Translation, for those of us watching this from the Baltic side: someone is finally putting money where the strategy documents have been pointing for three years.
The Numbers in Context
A few facts that frame why this matters more than the average pipeline-progress note.
The German core network is planned to scale from 4.5 GW of capacity in 2026 to 15.9 GW in 2028 and 25.9 GW by 2030. Twenty-two companies operate the network, including Belgium's Fluxys, Dutch grid operator Gasunie, and German TSO Thyssengas — among them ONTRAS, which also sits at the southern end of the Nordic-Baltic Hydrogen Corridor we'll come back to in a moment. Where bookings exceed published capacity on a route, operators are running a structured case-by-case review. OGE, one of the operators, said every reviewed case so far has resolved positively.
Barbara Fischer, managing director of FNB Gas — the German gas TSO association — put it plainly: the level of demand so soon after opening shows how central the core network is to Germany's hydrogen market ramp-up. That's a careful sentence from someone who has no incentive to over-promise.
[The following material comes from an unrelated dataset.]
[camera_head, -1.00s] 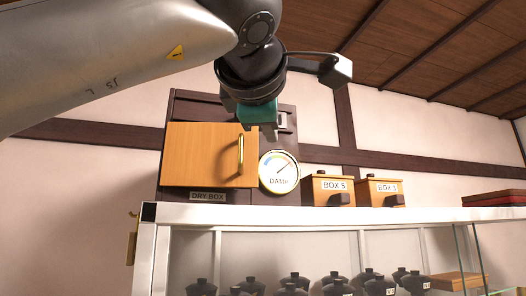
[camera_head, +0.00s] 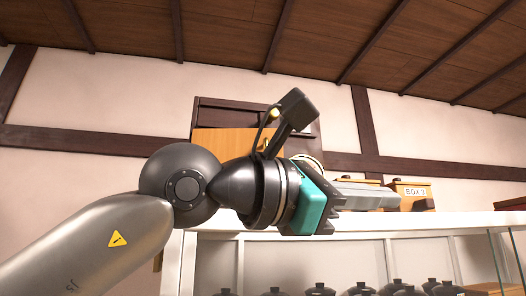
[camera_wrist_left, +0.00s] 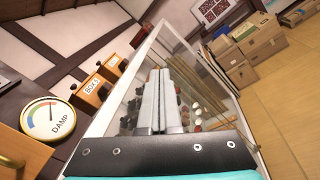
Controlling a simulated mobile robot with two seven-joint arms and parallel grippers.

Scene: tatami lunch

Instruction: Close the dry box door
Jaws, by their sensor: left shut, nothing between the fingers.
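The dry box (camera_head: 212,108) is a dark brown cabinet on top of the white shelf unit. Its orange wooden door (camera_head: 220,141) shows at the front, partly hidden behind my left wrist; I cannot tell how far it stands open. In the left wrist view the door panel (camera_wrist_left: 22,150) is at the lower left, with the brass handle (camera_wrist_left: 10,161) at the picture's edge. The round DAMP gauge (camera_wrist_left: 48,119) is beside it. My left gripper (camera_head: 397,200) is shut and empty, pointing right, in front of the box and past its right side. My right gripper is not in view.
The white shelf unit (camera_head: 460,222) has a glass front and holds several dark pots. Small wooden boxes (camera_head: 412,189) stand on its top to the right. Cardboard boxes (camera_wrist_left: 262,38) are stacked on the floor farther off.
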The Sceptics Are Still in the Room
It would be dishonest to write this without flagging the counter-argument, because it's a serious one. The Institute for Energy Economics and Financial Analysis (IEEFA) published a report this month warning that Germany may end up loading up to €45 billion of public spending on pipeline infrastructure that runs ahead of actual offtake. Their case: Germany's 10 GW electrolyser target for 2030 looks distant, and stretches of pipeline already built are sitting idle with no customers connected and no supply contracted.
That's a fair critique to take seriously, not dismiss. The honest read is that early reservations are not the same thing as binding contracts, and the gap between the two is where infrastructure-first strategies historically get into trouble. What changes if reservations convert to contracted volumes? Quite a lot. What changes if they don't? Probably an awkward few years of stranded steel.
But — and this is the part worth holding onto — the IEEFA report was written before the 2.9 GW number was public. The reservation window itself has now produced the first hard data point that the demand side is showing up, at least far enough to commit to capacity. Whether 32 companies follow through to firm contracts is the next test. For now, the signal is more affirmative than it has been in any quarter of the last two years.
Why Latvia Should Pay Attention
Now connect the dots back to this part of the map.
The Nordic-Baltic Hydrogen Corridor (NBHC) is the planned 2,500-kilometre pipeline running from Finland through Estonia, Latvia, Lithuania and Poland into Germany. It's a joint project of six TSOs: Gasgrid (Finland), Elering (Estonia), Conexus Baltic Grid (Latvia), Amber Grid (Lithuania), GAZ-SYSTEM (Poland), and ONTRAS (Germany). It holds EU Project of Common Interest status. The feasibility phase, supported by €6.8 million from the Connecting Europe Facility, is running through 2026 and into early 2027. Pre-feasibility work concluded that by 2040 the corridor could carry up to 2.7 million tonnes of renewable hydrogen per year between the six countries, with potential to cut up to 37 million tonnes of CO₂ equivalent annually by 2050.
The strategic logic of NBHC has always rested on a simple assumption: there will be enough industrial demand at the southern end of the line — in Germany — to justify the investment. That assumption is the load-bearing wall of the whole corridor. Without German offtake, NBHC is a beautifully engineered pipeline to nowhere.
The 2.9 GW reservation number is the first time we've seen that assumption tested against actual market behaviour. And it has held up — at least so far. Thirty-two companies, spanning the full hydrogen value chain, have voluntarily reserved capacity on the German receiving network. Some of them will be planning to source domestically. But a meaningful share will be looking for import options, and the geography of where renewable hydrogen can be produced cheaply in Europe — Finland, the Baltics, Poland — is exactly the geography NBHC was designed to serve.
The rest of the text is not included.